At random times, I’ll just start singing to myself, “I’ve been trying…lord knows that I’ve been trying.” Don’t ask me why; that’s how ear worms work sometimes but it reminds me of how The Impressions could craft these simple but incredibly memorable lyrics out of just a few words, especially in the mid’60s with hits like “People Get Ready,” “Keep On Pushing,” and of course, “I’ve Been Trying.”
Every time I listen to this, I marvel at how unadorned it is. The guitar and horns are kept to a minimum and the drums are so subtle, they’re practically invisible. Even the vocals are relatively restrained, almost matter-of-factly in tone. I’d like to think it’s because the singers are trying to capture an emotion somewhere between despair and hope and in order to resolve that, you end up in the flat middle. Whichever way, the affect is haunting.
(I think the sparseness of the original is one reason I have a hard time getting into most of the covers of the song. Most of them sound overproduced to me, including versions by The Notations, Jerry Butler and Clarence Reid. Better would be Archie Bell’s flip, which adds some heavier brass but otherwise keeps it faithful.

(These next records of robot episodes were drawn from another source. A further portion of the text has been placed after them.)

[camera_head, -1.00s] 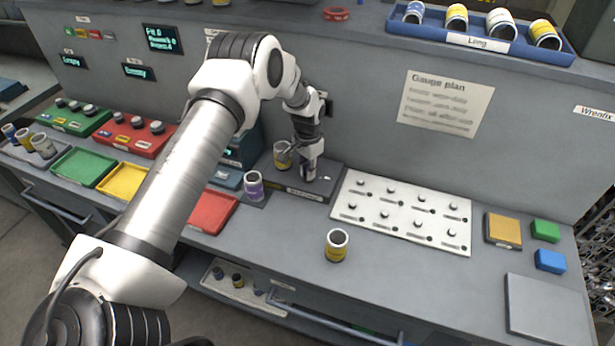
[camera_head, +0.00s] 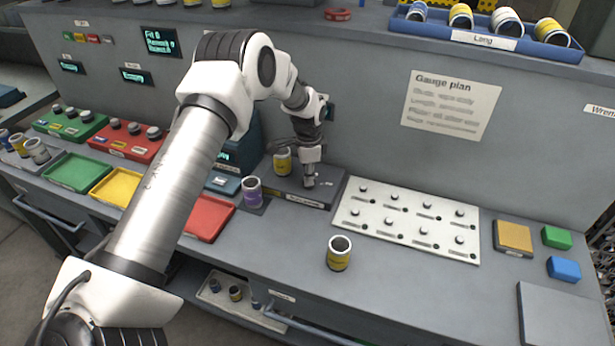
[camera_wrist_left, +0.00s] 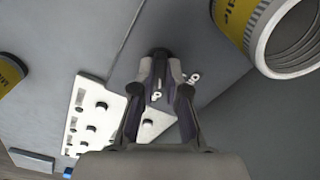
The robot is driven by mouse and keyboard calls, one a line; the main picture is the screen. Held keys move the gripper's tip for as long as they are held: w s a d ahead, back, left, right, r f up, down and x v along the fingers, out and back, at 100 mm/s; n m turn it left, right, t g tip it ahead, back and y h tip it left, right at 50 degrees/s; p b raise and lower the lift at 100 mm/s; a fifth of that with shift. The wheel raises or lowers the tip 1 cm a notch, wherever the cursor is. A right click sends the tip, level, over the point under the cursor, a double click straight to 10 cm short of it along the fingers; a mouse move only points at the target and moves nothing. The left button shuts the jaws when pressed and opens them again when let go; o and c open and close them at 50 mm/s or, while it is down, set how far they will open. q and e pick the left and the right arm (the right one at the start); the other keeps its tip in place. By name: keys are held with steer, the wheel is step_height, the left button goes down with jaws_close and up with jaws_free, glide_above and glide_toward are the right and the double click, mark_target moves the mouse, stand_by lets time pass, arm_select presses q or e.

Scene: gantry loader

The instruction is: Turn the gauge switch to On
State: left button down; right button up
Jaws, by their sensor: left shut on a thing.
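The gauge (camera_head: 330,193) is a low dark block at the back of the bench with a yellow-banded can (camera_head: 283,161) standing on its left part. My left gripper (camera_head: 309,184) points down at the top of the block, right of the can. In the left wrist view the fingers (camera_wrist_left: 160,62) close around a small dark knob, the switch (camera_wrist_left: 158,52), mostly hidden between them. Small white marks (camera_wrist_left: 192,77) lie beside the fingertips; their wording and the switch's setting cannot be read. The can also shows close by in the left wrist view (camera_wrist_left: 262,25). My right gripper is out of view.
A white pegged board (camera_head: 405,218) lies right of the gauge. Another yellow-banded can (camera_head: 339,254) stands in front of it, and a purple-banded can (camera_head: 252,190) stands left of the block. A red tray (camera_head: 208,217) lies further left. The bench front right of centre is clear.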

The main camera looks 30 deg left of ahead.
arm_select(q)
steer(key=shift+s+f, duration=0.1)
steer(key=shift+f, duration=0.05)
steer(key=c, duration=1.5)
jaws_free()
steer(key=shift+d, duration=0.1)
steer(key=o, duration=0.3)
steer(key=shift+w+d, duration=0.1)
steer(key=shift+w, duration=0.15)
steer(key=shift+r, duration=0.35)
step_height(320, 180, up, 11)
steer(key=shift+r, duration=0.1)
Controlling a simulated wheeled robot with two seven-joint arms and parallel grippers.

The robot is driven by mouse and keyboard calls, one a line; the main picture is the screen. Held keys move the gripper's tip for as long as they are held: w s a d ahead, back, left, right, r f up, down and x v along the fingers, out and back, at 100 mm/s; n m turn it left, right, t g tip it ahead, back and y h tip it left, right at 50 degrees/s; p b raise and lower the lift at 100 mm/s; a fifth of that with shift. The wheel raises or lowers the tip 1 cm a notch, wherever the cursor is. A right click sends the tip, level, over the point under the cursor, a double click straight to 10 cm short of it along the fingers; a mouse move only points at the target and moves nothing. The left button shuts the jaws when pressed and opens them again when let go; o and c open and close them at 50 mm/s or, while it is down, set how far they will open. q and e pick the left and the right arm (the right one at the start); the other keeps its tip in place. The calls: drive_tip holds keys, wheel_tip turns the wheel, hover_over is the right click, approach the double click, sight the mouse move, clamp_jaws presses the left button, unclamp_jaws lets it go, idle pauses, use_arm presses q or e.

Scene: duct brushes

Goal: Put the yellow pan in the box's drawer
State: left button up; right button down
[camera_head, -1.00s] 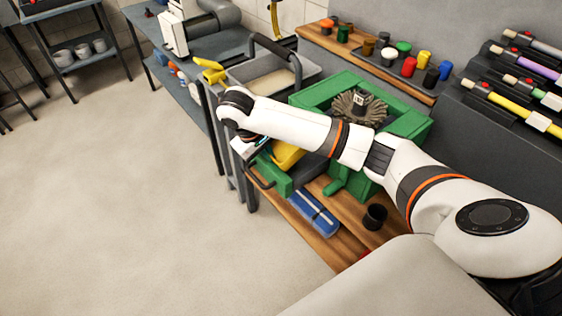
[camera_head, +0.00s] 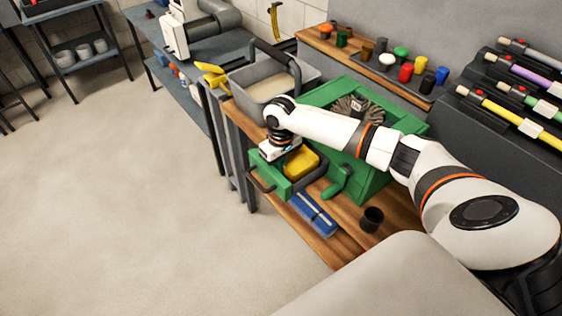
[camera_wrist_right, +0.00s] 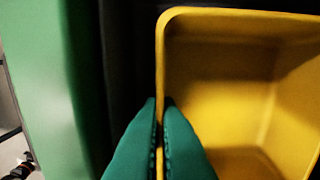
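The yellow pan (camera_head: 301,163) is at the open drawer (camera_head: 272,181) of the green box (camera_head: 376,182), inside the drawer's outline; whether it rests on the drawer floor is hidden. My right gripper (camera_head: 277,152) is above the drawer, at the pan's left side. In the right wrist view, its green fingers (camera_wrist_right: 159,110) straddle one thin wall of the pan (camera_wrist_right: 235,80) and look closed on it. The drawer's green wall (camera_wrist_right: 45,80) is left of the pan, with a dark gap between. My left gripper is not in view.
A brown round brush (camera_head: 358,108) sits in the box top. A grey tub (camera_head: 265,85) with a dark handle stands behind. A blue case (camera_head: 313,214) and a black cup (camera_head: 371,218) lie on the wooden bench near the box. Floor at left is clear.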

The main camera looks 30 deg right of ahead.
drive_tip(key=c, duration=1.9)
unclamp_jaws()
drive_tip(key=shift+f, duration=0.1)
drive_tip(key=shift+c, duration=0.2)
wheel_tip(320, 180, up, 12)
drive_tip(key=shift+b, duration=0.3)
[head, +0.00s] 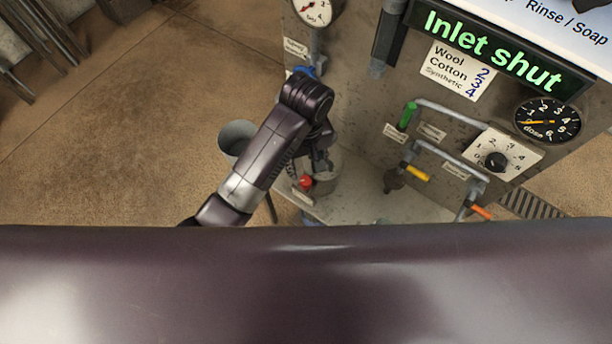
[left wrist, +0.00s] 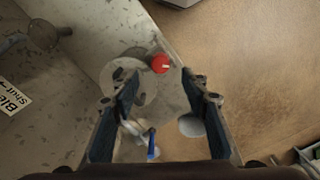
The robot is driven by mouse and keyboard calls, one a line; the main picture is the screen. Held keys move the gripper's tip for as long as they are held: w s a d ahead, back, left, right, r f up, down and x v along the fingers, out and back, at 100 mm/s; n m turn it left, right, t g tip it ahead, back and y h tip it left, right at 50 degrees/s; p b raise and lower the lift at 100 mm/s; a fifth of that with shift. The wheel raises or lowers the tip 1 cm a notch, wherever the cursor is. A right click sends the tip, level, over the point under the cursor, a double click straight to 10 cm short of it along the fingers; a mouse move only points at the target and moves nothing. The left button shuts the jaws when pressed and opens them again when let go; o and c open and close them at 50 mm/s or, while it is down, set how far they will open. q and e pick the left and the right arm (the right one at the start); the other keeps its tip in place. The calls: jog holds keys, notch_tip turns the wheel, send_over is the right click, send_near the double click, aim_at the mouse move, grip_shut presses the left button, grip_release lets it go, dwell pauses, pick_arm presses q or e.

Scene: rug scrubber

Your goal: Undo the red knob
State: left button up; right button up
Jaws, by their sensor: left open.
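The red knob (head: 306,182) shows low on the machine, beside a grey cylindrical housing (head: 325,184). In the left wrist view the red knob (left wrist: 160,64) has a small pale mark and lies just beyond the gap between my fingertips. The round top of the housing (left wrist: 128,76) is partly hidden by the left finger. My left gripper (head: 320,166) is above and slightly right of the knob in the head view. Its fingers are spread and empty in the left wrist view (left wrist: 160,84), apart from the knob. My right gripper is not in view.
A grey panel carries green (head: 408,115), yellow (head: 416,173) and orange (head: 481,212) handles, a black dial knob (head: 495,161) and a lit "Inlet shut" sign (head: 492,50). A grey funnel-like cup (head: 237,137) stands left of my arm. Open brown floor (head: 130,130) lies left.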

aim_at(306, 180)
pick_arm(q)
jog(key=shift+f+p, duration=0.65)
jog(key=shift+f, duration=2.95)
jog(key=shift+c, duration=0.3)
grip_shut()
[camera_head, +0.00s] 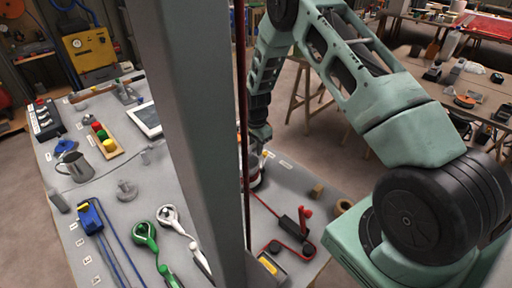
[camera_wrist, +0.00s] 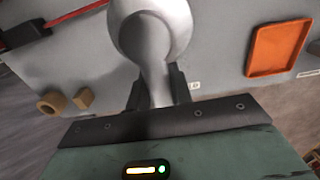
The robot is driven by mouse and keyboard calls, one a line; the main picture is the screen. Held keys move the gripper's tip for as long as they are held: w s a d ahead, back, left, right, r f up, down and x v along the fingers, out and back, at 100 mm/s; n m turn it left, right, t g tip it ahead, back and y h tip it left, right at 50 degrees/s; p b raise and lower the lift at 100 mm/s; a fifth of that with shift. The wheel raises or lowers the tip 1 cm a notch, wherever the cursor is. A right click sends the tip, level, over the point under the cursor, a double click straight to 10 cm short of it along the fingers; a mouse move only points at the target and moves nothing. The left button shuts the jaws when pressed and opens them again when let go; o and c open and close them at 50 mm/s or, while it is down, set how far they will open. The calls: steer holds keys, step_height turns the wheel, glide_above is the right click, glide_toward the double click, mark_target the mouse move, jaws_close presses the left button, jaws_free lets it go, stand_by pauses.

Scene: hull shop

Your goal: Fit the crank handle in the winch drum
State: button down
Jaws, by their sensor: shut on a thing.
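In the wrist view my gripper (camera_wrist: 157,84) is shut on the narrow neck of a pale grey piece (camera_wrist: 150,30) with a broad round head. I cannot tell for certain whether it is the crank handle; its far end is out of view. In the head view my grey column and arm hide my gripper's jaws. I cannot make out the winch drum with certainty. A small grey round-based part (camera_head: 127,191) stands on the grey table (camera_head: 95,180), left of the column.
A green-headed tool (camera_head: 145,236) and a white-headed tool (camera_head: 170,219) lie on the table. A metal jug (camera_head: 75,167) stands at left. A wooden block (camera_wrist: 82,98), a tan ring (camera_wrist: 50,102) and an orange tray (camera_wrist: 278,50) show in the wrist view.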

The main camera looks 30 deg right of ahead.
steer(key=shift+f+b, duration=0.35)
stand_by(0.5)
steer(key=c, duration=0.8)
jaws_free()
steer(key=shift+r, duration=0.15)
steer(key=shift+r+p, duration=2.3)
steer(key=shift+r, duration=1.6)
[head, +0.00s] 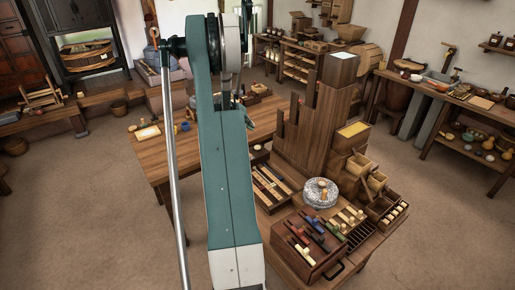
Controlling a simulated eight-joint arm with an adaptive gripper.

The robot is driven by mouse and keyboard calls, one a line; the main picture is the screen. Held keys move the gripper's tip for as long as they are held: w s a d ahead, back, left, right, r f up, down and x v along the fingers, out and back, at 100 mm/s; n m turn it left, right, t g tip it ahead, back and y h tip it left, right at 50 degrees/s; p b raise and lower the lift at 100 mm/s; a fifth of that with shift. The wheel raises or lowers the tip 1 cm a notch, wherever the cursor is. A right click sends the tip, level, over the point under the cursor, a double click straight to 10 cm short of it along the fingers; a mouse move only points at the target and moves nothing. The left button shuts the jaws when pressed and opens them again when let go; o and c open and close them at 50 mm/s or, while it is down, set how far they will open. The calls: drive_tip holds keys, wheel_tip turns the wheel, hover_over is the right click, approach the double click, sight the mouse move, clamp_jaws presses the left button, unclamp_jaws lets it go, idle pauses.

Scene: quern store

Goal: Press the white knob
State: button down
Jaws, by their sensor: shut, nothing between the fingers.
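I cannot make out for certain which piece is the white knob. A dark wooden box (306,262) with a black side handle stands at the near edge of the table, and its top bears small cream, red, blue and green pieces. Pale cream pieces also lie in rows beside it. A round grey stone quern (320,193) with a short wooden peg on top sits behind the box. My teal and white arm rises across the middle, left of these things. I cannot see my gripper; the arm hides the area behind it.
The wooden table (178,158) extends left behind my arm. A tall stepped wooden block (305,140) and small bins stand behind the quern. A tray with slots (270,188) lies to its left. A crowded bench (445,92) lines the right wall. The floor (80,220) at left is clear.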

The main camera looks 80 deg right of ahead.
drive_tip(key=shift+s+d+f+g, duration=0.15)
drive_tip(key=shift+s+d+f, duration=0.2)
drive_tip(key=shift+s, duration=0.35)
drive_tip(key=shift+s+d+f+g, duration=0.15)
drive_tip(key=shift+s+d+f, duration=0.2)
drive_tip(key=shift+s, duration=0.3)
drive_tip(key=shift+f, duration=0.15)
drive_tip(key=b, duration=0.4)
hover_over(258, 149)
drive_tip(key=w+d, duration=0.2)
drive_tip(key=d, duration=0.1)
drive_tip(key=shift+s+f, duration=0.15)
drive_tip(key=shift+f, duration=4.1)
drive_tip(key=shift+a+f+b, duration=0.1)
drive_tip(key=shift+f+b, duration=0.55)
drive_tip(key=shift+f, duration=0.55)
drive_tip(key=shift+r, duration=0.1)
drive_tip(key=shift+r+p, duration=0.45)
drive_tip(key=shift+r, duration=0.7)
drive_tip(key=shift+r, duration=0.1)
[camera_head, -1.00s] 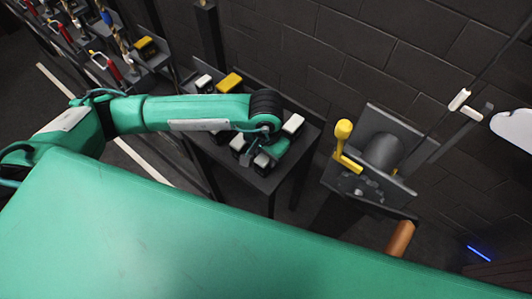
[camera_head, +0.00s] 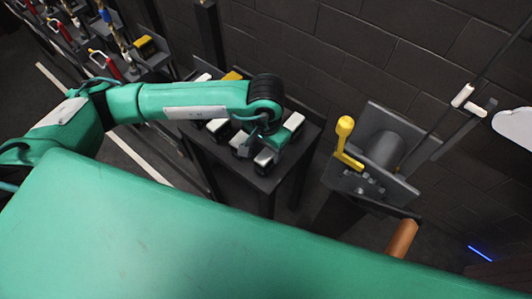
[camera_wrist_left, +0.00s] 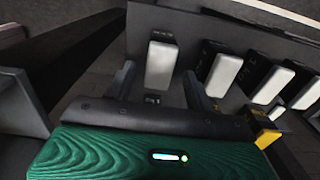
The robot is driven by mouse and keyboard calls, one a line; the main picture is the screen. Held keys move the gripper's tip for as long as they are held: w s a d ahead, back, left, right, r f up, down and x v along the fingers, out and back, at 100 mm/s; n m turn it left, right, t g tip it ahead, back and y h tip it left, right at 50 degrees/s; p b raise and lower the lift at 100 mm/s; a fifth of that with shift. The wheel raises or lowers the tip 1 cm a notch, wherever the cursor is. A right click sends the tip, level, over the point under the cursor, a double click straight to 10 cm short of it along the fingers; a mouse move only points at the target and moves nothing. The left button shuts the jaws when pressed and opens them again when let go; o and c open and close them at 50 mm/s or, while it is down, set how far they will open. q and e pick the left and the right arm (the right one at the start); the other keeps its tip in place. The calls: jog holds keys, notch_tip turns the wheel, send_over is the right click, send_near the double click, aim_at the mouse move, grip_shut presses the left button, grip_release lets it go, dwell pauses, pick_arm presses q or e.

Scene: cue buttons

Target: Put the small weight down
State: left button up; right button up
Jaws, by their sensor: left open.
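My left gripper (camera_head: 262,140) is over a dark stand (camera_head: 232,172) that bears several black blocks with white tops. In the left wrist view its two fingers (camera_wrist_left: 158,88) are spread apart. One white-topped block (camera_wrist_left: 160,64) shows between and beyond the fingers, on the grey surface. In the head view a white-topped block (camera_head: 265,157) sits at the near edge and another (camera_head: 294,122) to the right of the gripper. I cannot tell any of these as the small weight. My right gripper is not in view.
A yellow-topped block (camera_head: 232,76) is partly behind my left arm. A grey machine with a yellow handle (camera_head: 345,130) stands to the right. A dark brick wall (camera_head: 350,50) is behind. More tools hang at the upper left.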

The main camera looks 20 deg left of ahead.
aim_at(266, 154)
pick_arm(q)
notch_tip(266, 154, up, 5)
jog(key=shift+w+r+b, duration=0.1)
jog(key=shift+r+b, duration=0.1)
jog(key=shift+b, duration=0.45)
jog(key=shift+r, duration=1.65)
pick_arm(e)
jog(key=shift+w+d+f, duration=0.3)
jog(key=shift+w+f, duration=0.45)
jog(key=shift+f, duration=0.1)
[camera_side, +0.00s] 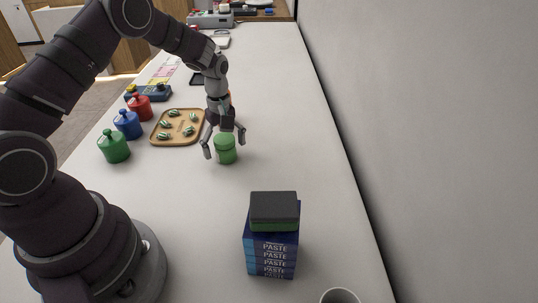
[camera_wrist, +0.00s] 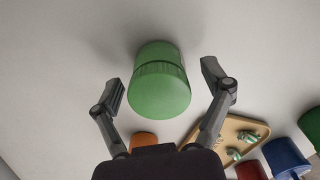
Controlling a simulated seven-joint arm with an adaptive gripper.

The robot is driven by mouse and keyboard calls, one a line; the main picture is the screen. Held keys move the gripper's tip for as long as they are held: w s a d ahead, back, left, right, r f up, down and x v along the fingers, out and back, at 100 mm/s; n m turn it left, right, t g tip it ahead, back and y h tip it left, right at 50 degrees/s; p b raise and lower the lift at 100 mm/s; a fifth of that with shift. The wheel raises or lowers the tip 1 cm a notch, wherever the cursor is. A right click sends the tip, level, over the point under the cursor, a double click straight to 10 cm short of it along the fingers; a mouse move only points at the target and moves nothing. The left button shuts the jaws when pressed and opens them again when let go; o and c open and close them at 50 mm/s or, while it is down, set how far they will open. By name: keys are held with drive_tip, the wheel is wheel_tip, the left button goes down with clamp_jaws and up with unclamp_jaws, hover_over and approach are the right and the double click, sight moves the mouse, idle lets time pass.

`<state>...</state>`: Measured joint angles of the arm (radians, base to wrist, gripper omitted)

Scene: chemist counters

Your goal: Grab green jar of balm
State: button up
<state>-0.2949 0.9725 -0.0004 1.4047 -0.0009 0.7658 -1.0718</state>
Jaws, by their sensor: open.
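The green jar of balm (camera_side: 225,149) stands upright on the white counter, to the right of the wooden tray. My gripper (camera_side: 224,150) is above it, pointing down, with its fingers spread to either side of the jar. In the wrist view the green jar (camera_wrist: 159,82) sits between the two open fingers of my gripper (camera_wrist: 164,88), with a gap visible on both sides. Nothing is held.
A wooden tray (camera_side: 157,138) with several striped green pieces lies left of the jar. Green (camera_side: 114,147), blue (camera_side: 128,125) and red (camera_side: 140,107) bottles line the left edge. A stack of paste boxes (camera_side: 270,256) stands at the front. The counter right of the jar is clear.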

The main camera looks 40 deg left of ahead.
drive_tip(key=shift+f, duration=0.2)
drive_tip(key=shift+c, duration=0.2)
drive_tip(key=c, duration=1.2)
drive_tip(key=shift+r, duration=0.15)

Likewise, my friend Sam turned me onto the Mayfield Singers’ version which, as you might expect, is also very loyal.)
The first 30 seconds of this song are damn near perfect.
There are some songs which ostensibly claim “I don’t need you anymore” but really, it’s all a fake out. Those singers are lying to themselves – they still do need the inconstant object of their affection, they just can’t bring themselves to fully admit it so they sing us the lie instead.
But Willie? He is done. Gone. Vamoose. 5000.
His first two lines – the inflection in his tone, the bottomless pit of pathos they suggest – leave little room for confusion. You almost don’t even need the rest of the song because nothing else in it will convey Harper’s sentiments as effectively. This love affair is over.
(Shout out to the great Wardell Quezergue, aka “Big Q” for the magnificent production on this)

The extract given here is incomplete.